サムスン電子は西安にフラッシュメモリー工場を、SKハイニックスは無錫にDRAM工場を建設中だ。
サムスン電子の投資額は7兆9000億ウォン、SKハニックスの投資額も9500億ウォンだ。
中国政府からの圧迫で、販売だけでなく中国事業に影響が出れば、これは大変な話である。
米国と中国の双方から圧迫を受ける韓国企業はどう対応すべきなのか?
民間企業が決める問題
韓国政府は、米中摩擦に挟まれた韓国企業に対応について「民間企業が決めることだ」とそっけない。
産業界からは、政府のこうした対応に批判の声もあるが、かといって、韓国政府に何ができるのかといえば、こういう答えにならざるを得ないのだろう。
米中摩擦激化と半導体市況の変化。2つの逆風もあって韓国経済の先行きに楽観論は聞こえない。
政府は、この状況を、財政出動で乗り切る方針だ。
6兆7000億ウォン規模の補正予算案を組んだ。
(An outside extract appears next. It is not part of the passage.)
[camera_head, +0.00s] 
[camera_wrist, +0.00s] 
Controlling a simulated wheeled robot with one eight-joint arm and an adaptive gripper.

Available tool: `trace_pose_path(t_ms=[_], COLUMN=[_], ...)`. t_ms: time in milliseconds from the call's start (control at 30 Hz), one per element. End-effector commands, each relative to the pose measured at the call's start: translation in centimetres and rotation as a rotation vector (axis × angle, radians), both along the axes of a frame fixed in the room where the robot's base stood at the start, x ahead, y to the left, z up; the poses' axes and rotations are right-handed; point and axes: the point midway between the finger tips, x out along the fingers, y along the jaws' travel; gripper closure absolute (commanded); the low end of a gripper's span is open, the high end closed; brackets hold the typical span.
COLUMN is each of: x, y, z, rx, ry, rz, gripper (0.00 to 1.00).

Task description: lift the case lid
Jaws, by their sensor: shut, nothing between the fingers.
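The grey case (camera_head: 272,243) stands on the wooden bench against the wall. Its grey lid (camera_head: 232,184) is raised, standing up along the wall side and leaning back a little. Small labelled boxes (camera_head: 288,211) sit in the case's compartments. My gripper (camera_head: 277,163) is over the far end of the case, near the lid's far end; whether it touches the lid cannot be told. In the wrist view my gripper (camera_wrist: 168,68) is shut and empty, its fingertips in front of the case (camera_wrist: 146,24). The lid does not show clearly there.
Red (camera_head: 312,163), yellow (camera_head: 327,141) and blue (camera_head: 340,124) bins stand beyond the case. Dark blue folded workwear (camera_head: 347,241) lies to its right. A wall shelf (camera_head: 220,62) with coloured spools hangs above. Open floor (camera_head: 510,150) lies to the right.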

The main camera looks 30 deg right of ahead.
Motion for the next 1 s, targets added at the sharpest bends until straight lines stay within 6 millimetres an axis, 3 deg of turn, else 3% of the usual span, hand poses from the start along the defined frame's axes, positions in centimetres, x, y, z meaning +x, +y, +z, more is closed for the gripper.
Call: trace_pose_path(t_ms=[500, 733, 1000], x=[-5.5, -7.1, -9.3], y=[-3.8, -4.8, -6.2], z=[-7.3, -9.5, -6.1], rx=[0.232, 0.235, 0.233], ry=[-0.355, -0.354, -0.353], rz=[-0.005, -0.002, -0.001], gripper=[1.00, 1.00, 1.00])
だが、国会では選挙法改正案などが絡んだ与野党の対立が続いており、補正予算の審議がなかなか進まない。
尹琮源氏がこの時期に悲観的な景気見通しを明らかにしたのも、国会で補正予算案審議を進めさせるのが狙いという見方が多い。
総選挙を控え財政拡大路線で景気てこ入れ
韓国紙デスクは話す。
「米中摩擦の影響もあって、景気は間違いなく悪化している。所得主導成長論を掲げていた今の政府だが、思うような効果が上がっていないところへ通商問題は痛い。結局、財政出動で景気をてこ入れするしか手がない」
「2020年4月には、政治決戦といわれる総選挙があり、財政頼みの景気てこ入れ策にさらに拍車がかかることは間違いない」
問題はどれほどの効果があるかだ。
また、予算規模が膨らむつれて財政負担も大きくなっている。特に景気後退で税収の落ち込みが見込まれる中で財政を拡大することを警戒する声も出ている。
ある金融機関役員は「経常赤字は一時的だが、貿易黒字は縮小する。さらに財政まで悪化すると、ウォン安に拍車がかかる恐れがある」と指摘する。
もう1つの懸念、ウォン安
韓国経済のもう1つの懸念材料が急速なウォン安だ。
1年前の2018年6月12日には1ドル=1078ウォンだったが、2019年は1ドル=1182ウォンになった。5月半ばには一時、1ドル=1200ウォンに近づいたこともある。
2年5か月ぶりのウォン安水準だ。
半導体や造船、自動車産業が元気ならばウォン安は韓国の産業界には概ねプラスだ。だが、半導体は市況が悪化し、造船には勢いがない。
自動車メーカーは、主力市場で苦戦が続いており、ウォン安メリットを活用できる状況ではない。
エネルギー代金や輸入品の値上がり、韓国市場からの外資引き上げなどマイナスの懸念の方が強い。
パイが拡大しないと争いも激化する。韓国の一部労組は、企業業績が低迷しても、高い賃上げと待遇改善、労働時間短縮などの要求を引き下げる気配はない。
産業界からも、なかなか明るいニュースが出ない重苦しい毎日が続いている。